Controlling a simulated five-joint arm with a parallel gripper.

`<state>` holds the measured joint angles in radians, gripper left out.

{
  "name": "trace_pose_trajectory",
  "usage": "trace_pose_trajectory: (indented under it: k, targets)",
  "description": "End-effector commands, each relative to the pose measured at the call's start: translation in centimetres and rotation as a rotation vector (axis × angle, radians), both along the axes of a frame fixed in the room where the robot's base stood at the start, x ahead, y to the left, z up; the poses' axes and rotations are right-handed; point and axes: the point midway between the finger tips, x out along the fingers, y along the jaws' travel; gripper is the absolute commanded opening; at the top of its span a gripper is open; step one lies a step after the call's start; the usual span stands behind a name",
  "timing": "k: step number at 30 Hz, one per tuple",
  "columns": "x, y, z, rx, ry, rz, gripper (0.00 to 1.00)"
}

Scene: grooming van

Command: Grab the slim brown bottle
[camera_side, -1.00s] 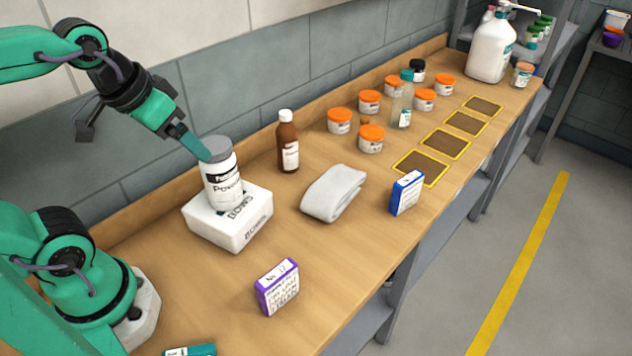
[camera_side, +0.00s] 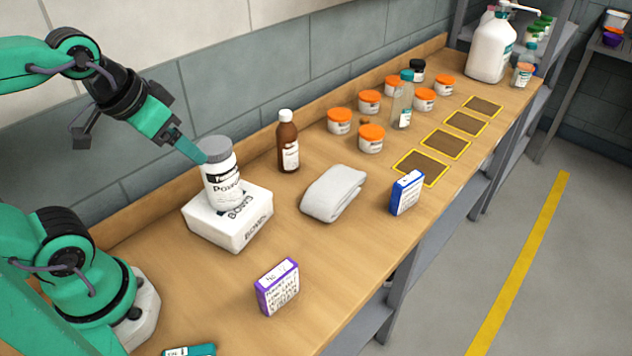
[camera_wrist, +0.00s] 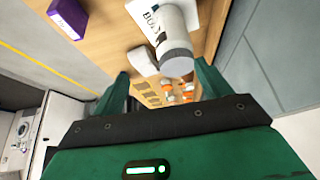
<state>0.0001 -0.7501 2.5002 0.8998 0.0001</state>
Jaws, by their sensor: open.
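The slim brown bottle (camera_side: 288,142) has a white cap and a white label. It stands upright on the bench near the back wall, right of a white tub (camera_side: 221,178) with a grey lid. The tub stands on a white box (camera_side: 228,220). My gripper (camera_side: 196,152) is above and beside the tub's lid at its upper left, with the tub between it and the bottle. In the wrist view my gripper (camera_wrist: 163,85) is open, with the tub (camera_wrist: 172,35) ahead of its fingers. I cannot make out the brown bottle in the wrist view.
A folded grey-white cloth (camera_side: 333,193), a blue box (camera_side: 406,192) and a purple box (camera_side: 277,286) lie in front. Several orange-lidded jars (camera_side: 370,138) and a clear bottle (camera_side: 403,100) stand beyond the brown bottle. Bare bench lies between the cloth and purple box.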

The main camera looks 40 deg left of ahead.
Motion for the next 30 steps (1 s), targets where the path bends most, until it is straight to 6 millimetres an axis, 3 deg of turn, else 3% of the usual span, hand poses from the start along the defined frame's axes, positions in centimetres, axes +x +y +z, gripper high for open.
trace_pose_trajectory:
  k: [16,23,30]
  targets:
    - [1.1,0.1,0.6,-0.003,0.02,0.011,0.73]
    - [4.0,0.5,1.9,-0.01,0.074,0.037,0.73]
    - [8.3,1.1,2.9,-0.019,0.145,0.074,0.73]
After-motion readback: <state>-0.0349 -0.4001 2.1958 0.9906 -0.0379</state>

* [Prompt]
Display every line of the listing that contains the string "name".

* [Completed task]
  "name": "trace_pose_trajectory",
  "description": "End-effector commands, each relative to the pose measured at the call's start: translation in centimetres and rotation as a rotation vector (axis × angle, radians), both along the axes of a frame fixed in the room where the robot's base stood at the start, x ahead, y to the left, z up; the poses' axes and rotations are right-handed; point and axes: the point midway between the finger tips, x out along the fingers, y along the jaws' travel; gripper is the absolute commanded opening; at the top of its span a gripper is open; step one lies a step after the call's start; the usual span stands behind a name",

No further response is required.